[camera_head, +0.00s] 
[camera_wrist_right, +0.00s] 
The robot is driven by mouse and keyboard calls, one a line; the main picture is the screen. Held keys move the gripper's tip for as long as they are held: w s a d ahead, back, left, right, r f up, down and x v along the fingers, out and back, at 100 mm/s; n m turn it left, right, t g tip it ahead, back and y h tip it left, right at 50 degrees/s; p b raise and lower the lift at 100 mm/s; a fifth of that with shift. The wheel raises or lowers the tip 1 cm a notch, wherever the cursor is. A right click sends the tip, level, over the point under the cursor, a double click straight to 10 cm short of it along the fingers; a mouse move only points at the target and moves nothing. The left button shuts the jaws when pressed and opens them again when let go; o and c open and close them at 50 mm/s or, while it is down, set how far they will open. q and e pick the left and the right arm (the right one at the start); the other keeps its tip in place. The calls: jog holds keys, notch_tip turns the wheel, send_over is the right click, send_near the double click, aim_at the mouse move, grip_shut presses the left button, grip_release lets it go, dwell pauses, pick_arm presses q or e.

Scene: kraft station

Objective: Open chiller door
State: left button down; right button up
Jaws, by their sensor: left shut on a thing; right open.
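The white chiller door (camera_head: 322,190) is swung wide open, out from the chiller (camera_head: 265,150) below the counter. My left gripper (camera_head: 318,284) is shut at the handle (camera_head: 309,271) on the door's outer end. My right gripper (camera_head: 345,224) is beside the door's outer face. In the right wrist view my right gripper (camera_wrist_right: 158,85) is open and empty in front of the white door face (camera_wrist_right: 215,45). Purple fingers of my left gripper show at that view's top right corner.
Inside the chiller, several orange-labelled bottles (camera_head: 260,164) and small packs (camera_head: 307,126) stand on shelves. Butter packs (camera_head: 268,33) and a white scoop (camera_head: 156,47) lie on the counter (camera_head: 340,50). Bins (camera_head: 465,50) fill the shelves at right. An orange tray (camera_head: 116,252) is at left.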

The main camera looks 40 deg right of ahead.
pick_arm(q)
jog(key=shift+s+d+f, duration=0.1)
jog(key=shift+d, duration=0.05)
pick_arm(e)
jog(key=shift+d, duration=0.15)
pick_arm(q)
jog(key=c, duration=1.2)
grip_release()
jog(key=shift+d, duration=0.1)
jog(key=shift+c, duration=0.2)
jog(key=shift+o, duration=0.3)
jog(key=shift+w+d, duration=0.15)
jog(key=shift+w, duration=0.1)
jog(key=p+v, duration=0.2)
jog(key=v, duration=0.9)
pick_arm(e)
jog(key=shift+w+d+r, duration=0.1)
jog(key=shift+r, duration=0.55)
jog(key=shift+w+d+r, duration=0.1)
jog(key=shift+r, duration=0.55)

════════════════

## PROBLEM TO SOLVE
Write the material out exactly, with nothing left out.

## TASK SOLUTION
[camera_head, +0.00s] 
[camera_wrist_right, +0.00s] 
The robot is driven by mouse and keyboard calls, one a line; the main picture is the screen. Held keys move the gripper's tip for as long as they are held: w s a d ahead, back, left, right, r f up, down and x v along the fingers, out and back, at 100 mm/s; n m turn it left, right, t g tip it ahead, back and y h tip it left, right at 50 degrees/s; p b raise and lower the lift at 100 mm/s; a fifth of that with shift. The wheel raises or lowers the tip 1 cm a notch, wherever the cursor is. A right click sends the tip, level, over the point under the cursor, a double click straight to 10 cm short of it along the fingers; a mouse move only points at the target and moves nothing. The left button shuts the jaws when pressed and opens them again when let go; o and c open and close them at 50 mm/s or, while it is down, set how far they will open. q and e pick the left and the right arm (the right one at the start); the other keeps its tip in place. The calls: jog holds keys, notch_tip turns the wheel, send_over is the right click, send_near the double click, aim_at the mouse move, grip_shut presses the left button, grip_release lets it go, dwell pauses, pick_arm presses q or e.

Scene: kraft station

Objective: Open chiller door
State: left button down; right button up
Jaws, by their sensor: left shut on a thing; right open.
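The white chiller door (camera_head: 322,190) is swung wide open, out from the chiller (camera_head: 265,150) below the counter. My left gripper (camera_head: 318,284) is shut at the handle (camera_head: 309,271) on the door's outer end. My right gripper (camera_head: 345,224) is beside the door's outer face. In the right wrist view my right gripper (camera_wrist_right: 158,85) is open and empty in front of the white door face (camera_wrist_right: 215,45). Purple fingers of my left gripper show at that view's top right corner.
Inside the chiller, several orange-labelled bottles (camera_head: 260,164) and small packs (camera_head: 307,126) stand on shelves. Butter packs (camera_head: 268,33) and a white scoop (camera_head: 156,47) lie on the counter (camera_head: 340,50). Bins (camera_head: 465,50) fill the shelves at right. An orange tray (camera_head: 116,252) is at left.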

The main camera looks 40 deg right of ahead.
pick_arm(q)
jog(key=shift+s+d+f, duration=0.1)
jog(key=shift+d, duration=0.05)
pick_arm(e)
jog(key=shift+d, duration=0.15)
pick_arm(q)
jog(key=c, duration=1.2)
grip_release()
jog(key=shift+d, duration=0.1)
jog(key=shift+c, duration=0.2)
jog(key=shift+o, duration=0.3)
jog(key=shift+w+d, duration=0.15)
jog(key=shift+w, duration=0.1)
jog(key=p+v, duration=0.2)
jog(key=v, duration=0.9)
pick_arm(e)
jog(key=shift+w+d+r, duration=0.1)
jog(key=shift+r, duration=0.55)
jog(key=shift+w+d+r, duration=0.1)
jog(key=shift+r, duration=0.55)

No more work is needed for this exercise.